__Brief__
Output exactly the span of lines that begins at the line containing "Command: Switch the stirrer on" and ends at the line containing "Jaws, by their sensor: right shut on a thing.", both lines included.

__Supplied records__
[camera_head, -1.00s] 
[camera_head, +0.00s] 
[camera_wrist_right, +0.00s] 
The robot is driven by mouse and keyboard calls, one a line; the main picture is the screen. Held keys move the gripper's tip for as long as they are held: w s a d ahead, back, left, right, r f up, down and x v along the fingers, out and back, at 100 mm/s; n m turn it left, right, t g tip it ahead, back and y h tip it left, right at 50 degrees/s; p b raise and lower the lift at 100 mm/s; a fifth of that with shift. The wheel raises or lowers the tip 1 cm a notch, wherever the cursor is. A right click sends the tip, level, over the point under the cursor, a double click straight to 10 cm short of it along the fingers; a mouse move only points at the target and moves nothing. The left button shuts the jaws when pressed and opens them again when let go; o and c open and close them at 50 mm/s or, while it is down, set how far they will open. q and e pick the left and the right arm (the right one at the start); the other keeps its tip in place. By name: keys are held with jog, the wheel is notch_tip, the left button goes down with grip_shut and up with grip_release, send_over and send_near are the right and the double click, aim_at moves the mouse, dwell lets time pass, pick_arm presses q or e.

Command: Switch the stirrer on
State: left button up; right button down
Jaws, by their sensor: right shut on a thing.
==
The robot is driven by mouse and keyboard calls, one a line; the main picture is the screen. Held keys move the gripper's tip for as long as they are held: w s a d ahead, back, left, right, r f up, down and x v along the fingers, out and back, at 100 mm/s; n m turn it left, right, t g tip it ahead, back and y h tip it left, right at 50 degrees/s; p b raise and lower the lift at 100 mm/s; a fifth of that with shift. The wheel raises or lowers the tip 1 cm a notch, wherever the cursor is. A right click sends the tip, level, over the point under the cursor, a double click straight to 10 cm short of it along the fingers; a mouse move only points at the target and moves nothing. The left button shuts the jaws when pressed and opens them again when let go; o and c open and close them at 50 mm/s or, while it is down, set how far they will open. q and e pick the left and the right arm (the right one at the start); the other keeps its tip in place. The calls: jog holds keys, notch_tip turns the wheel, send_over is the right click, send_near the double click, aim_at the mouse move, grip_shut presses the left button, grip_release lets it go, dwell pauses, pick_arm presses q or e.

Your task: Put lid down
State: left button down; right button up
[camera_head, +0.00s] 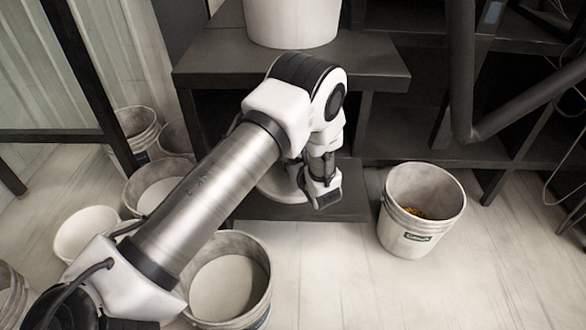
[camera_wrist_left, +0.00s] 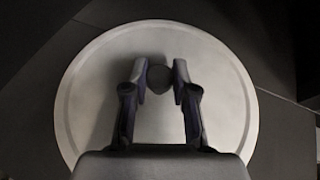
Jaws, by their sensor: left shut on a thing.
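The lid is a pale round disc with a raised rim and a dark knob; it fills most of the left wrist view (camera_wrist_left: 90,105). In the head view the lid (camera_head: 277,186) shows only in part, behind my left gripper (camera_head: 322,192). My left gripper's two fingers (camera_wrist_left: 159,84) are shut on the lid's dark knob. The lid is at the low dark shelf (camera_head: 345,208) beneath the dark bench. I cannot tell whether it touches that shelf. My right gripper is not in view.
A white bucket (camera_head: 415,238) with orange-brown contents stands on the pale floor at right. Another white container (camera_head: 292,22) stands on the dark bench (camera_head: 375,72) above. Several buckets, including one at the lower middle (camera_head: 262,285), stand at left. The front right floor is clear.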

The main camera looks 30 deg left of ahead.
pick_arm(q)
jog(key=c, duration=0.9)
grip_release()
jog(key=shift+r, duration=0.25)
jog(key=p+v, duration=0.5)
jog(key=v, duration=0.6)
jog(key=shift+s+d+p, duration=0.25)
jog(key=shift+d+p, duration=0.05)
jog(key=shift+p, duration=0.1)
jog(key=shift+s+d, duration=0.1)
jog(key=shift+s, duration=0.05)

__Full solution__
Command: Switch the stirrer on
State: left button up; right button down
Jaws, by their sensor: right shut on a thing.

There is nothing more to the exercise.